Fancy an Indian? History of migration from the subcontinent to the UK has meant most Brits think ‘curry’ and ‘Indian’ are synonymous. In actual fact, most local curry houses in Britain are run by Pakistanis and Bangladeshis, who for decades have been serving up an Anglicised take on Indian food which is not authentic nor anywhere near as tasty as it could be. However, recent years have seen a significant change for the better. Cuisines from specific cultures and countries are beginning to be marketed as such, and cooked in the traditional way as handed down through the generations.
In London, there are thriving Pakistani communities across the city and there are several restaurants and cafés that proudly serve Pakistani food in all its spicy, heady glory. Drier and richer than its Indian counterparts, Pakistani food hits you with a rush of pungent spices and strong sizzling barbecue smells.
Here are two of my favourite Pakistani food spots:
Tayyabs is a chaotic, family-owned Punjabi restaurant in Whitechapel that has been serving up affordable food that packs a punch for over 40 years. Shielded from the tourists of Brick Lane, this is for those ‘in the know’ (although the huge queues snaking around the restaurant and out the door suggest the word is well and truly out).
Favourites of my boyfriend and brothers’ are the famous lamb chops. Marinated in cumin, chilli and ginger and grilled at high intensity on the barbecue, they arrive piled high, sizzling and spitting at your table in a cloud of smoke and spice. It is quite normal for guests to pack away four lamb chops each before they even begin their main course…or perhaps this is just my greedy dining companions (!!). Not being a lamb eater (yes I don’t like lamb, there I’ve said it) I enjoy the samosas, delicately spiced vegetables and green chilli in a pocket of crisp, flaky pastry, and the pakoras, shredded mixed vegetables with chilli and cumin seeds, battered in gram (chickpea) flour and fried to perfection.

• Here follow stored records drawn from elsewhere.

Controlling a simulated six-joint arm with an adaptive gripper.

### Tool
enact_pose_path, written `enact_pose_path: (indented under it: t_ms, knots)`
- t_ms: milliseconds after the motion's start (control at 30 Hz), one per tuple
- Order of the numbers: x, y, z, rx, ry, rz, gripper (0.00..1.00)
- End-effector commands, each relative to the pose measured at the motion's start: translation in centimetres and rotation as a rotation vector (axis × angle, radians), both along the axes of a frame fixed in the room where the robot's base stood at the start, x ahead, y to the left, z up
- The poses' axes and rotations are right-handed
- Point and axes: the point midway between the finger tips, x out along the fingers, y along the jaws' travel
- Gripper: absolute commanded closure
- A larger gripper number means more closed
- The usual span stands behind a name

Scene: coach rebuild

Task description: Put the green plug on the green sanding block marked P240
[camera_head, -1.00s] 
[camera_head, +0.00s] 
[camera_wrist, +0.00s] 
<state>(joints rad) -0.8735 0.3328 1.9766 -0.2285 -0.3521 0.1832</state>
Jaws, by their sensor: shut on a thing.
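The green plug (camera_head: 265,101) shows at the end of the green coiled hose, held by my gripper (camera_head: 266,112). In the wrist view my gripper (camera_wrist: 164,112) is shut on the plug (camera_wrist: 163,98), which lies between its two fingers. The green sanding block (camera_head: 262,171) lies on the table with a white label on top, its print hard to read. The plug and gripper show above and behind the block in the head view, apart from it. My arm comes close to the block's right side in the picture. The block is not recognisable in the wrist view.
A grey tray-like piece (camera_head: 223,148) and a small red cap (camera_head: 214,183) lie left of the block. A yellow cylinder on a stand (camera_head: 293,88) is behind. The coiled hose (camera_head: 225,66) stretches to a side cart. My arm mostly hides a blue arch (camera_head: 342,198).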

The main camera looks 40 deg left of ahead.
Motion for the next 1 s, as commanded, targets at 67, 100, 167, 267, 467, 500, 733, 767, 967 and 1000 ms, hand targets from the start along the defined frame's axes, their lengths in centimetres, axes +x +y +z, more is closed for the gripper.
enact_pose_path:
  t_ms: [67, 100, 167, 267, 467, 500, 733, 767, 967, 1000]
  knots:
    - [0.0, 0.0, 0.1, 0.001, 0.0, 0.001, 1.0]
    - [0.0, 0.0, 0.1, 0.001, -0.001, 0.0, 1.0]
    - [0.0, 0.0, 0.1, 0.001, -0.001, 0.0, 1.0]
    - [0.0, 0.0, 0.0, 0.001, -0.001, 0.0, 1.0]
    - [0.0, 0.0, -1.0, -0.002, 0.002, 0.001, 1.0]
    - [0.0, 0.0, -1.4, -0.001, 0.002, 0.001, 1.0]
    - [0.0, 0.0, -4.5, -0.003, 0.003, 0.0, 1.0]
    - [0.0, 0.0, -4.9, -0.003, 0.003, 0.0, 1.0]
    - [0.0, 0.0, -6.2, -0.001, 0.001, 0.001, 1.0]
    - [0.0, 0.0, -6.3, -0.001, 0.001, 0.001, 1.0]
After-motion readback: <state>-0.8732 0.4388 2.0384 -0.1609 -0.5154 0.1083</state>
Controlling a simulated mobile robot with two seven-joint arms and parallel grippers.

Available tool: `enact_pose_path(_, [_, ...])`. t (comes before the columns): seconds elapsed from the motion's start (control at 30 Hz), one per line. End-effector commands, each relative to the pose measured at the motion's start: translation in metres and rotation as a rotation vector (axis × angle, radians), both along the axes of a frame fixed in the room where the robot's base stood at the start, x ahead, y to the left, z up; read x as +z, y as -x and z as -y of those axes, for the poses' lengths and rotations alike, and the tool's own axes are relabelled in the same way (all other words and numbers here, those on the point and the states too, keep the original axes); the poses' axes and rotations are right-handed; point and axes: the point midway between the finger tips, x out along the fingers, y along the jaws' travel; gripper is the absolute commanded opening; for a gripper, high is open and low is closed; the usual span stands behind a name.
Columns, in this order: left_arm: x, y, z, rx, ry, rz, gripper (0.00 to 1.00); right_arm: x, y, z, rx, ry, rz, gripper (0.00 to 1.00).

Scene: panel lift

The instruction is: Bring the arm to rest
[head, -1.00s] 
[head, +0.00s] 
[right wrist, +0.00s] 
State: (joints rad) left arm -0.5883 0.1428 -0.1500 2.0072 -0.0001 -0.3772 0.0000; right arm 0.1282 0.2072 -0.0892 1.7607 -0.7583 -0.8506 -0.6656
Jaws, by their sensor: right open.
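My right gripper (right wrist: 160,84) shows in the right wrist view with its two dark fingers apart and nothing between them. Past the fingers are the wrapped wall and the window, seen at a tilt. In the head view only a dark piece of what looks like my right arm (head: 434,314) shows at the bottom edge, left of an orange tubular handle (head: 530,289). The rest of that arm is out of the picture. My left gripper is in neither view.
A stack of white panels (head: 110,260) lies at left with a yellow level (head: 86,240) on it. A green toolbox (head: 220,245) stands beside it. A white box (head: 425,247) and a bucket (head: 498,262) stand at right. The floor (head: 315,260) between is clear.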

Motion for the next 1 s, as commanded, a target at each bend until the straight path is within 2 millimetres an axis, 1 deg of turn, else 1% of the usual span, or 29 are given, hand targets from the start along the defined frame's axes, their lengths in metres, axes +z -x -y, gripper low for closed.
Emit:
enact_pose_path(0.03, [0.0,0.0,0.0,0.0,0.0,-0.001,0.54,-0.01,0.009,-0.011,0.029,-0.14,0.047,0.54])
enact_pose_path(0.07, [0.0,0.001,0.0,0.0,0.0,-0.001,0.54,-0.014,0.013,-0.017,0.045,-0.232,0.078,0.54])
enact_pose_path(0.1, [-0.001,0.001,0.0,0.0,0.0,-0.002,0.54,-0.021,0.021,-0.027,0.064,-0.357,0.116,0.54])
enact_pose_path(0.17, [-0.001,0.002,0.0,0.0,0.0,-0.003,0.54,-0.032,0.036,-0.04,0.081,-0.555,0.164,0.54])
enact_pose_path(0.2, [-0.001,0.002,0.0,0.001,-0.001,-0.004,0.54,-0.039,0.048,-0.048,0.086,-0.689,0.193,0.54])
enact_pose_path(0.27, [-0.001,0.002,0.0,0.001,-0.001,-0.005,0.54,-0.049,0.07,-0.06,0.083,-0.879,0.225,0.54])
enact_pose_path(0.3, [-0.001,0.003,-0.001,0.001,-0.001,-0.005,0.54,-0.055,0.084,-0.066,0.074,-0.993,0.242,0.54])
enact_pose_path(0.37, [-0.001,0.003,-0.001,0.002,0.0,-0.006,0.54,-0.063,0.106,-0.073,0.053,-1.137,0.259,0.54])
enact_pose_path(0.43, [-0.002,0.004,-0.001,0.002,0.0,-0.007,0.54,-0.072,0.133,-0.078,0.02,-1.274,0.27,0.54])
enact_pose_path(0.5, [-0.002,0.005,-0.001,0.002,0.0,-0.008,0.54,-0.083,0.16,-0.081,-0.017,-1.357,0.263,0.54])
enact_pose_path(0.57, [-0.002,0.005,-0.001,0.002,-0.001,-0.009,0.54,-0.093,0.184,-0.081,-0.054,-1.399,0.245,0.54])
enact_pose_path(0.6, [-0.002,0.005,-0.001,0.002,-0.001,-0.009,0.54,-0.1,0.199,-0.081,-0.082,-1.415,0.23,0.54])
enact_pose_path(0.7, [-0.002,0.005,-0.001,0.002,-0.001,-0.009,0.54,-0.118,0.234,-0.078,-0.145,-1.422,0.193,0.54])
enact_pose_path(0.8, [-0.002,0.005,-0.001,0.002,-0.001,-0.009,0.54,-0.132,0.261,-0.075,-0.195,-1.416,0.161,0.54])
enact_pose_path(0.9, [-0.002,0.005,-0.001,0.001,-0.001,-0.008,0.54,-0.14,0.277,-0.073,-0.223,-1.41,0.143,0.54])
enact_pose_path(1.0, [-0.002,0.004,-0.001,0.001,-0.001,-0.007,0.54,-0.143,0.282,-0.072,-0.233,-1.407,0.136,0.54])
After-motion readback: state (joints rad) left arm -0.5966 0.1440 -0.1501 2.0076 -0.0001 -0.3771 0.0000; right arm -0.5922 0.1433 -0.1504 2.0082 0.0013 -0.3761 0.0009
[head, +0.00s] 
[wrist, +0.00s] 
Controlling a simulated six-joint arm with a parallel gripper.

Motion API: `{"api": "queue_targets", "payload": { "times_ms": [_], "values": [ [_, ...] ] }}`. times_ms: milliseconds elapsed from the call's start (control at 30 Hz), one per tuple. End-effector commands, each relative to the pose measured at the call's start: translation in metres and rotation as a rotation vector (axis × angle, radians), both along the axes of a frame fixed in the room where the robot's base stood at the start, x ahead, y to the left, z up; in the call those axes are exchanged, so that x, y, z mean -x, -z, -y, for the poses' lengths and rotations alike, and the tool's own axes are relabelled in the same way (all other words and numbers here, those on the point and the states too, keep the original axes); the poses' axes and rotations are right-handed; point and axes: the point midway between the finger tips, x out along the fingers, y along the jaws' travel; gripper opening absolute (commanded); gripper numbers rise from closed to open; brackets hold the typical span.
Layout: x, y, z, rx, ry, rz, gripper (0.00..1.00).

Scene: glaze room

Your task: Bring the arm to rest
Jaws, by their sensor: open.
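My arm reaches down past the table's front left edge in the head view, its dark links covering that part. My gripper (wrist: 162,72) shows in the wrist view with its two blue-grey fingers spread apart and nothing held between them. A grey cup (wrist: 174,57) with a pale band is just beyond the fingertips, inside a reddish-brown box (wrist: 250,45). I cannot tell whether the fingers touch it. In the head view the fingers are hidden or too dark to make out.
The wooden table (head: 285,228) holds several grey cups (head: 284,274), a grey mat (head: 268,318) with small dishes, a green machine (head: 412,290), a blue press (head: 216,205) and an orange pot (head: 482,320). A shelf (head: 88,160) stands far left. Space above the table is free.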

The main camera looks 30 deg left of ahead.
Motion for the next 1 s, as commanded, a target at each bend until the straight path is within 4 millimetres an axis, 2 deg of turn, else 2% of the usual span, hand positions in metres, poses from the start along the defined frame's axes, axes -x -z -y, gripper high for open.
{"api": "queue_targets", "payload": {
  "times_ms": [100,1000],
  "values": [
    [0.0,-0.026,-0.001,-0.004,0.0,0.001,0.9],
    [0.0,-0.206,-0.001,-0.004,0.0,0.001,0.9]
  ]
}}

The main courses are richer and drier than the ubiquitous dishes you find at your local curry house, Again my men folk enjoy the beef based ‘dry meat’ which is an unapologetically hot, mouthwatering blend of garlic, chilli, and turmeric. I enjoy the Karahi chicken, cooked in a deep pot for hours to develop a wonderful aroma and tender meat. The vegetarian dishes of saag aloo, chana masala and a range of dhals are all delicious, richly spiced and body warming.
Whatever you choose from the menu must be rounded off with breads freshly cooked in the tandoor clay oven; garlic naans and tandoori parathas are soft, warm and buttery; perfect for mopping up the residual spices from your curry.
And what else is great about Tayyabs? Well it’s so reasonably priced you’ll struggle to spend more than £20 a head and it’s BYOB. But – as with all great things in life there is the odd downside. The service is curt and perfunctory (sometimes to the point of rudeness); they’ll give you your bill as you’re taking your last bites and hanging around to finish your drinks is most certainly frowned upon. Booking is essential and you should still expect to wait for a table (but thankfully not for hours like the people queuing up.)
To really make the best of your Tayyabs experience, come armed with a couple of cold Cobras, a huge appetite and remember you’re there for the food and the food alone. With this in mind, you’re in for a spectacular dining experience at what can only be described as a London institution, firmly entrenched in the capital’s subcontinental food scene.
Brixton Village has exploded onto the London food scene in the last few years, As you wander the maze of Thai, Japanese, and Mexican food, Burgers, pizzas and Beijing dumplings, you will also find Elephant; a Pakistani café serving up street-food delicacies in minimalist surroundings.
Food produced at Elephant is done so on a domestic stove and a small fryer. The menu is small but well equipped with classics such as samosas, pakoras and thalis. My favourite dish is the vegetable samosa chaat, two perfectly cooked samosas served underneath a delicious chickpea curry, cooling cucumber raita and a salad of chopped tomato and onions. It is marked as a starter on the menu but I find it’s perfect as a lunch or light supper. The thalis are a delicious mix of robustly spiced, fragrant chicken, keema or vegetable curries, served with rice, dhal and nans. Sadly a tandoor oven is a no-go in these surroundings so the naans aren’t the best you’ll ever have, but they are still tasty and do their job well.
Much like Tayyabs the prices are cheap and it’s BYOB – so you can have a brilliant meal for under £10 easily. If you are in the mood for something sweet, or you need warming up on a cold day, their masala chai is the perfect balance of spice and lovely to sip on as you wait for your glorious lunch to arrive.